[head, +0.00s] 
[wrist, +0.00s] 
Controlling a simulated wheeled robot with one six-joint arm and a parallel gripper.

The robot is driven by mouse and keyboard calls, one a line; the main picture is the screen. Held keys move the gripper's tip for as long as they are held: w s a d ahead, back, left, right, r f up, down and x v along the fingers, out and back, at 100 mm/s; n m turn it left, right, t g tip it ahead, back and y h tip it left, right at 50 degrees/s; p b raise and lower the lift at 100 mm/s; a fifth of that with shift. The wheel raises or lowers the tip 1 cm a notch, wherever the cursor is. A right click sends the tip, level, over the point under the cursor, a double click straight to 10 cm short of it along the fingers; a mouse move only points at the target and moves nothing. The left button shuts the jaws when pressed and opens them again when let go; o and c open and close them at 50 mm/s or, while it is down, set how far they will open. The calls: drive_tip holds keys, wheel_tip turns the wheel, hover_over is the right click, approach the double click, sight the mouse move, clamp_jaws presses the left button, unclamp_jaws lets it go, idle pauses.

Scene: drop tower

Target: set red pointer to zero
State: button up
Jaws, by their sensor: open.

################

▶ [Do this] Return exactly, and only, the line containing "Scene: drop tower" and every line after it through the end of the material.

▶ [Task output]
Scene: drop tower

Target: set red pointer to zero
State: button up
Jaws, by their sensor: open.

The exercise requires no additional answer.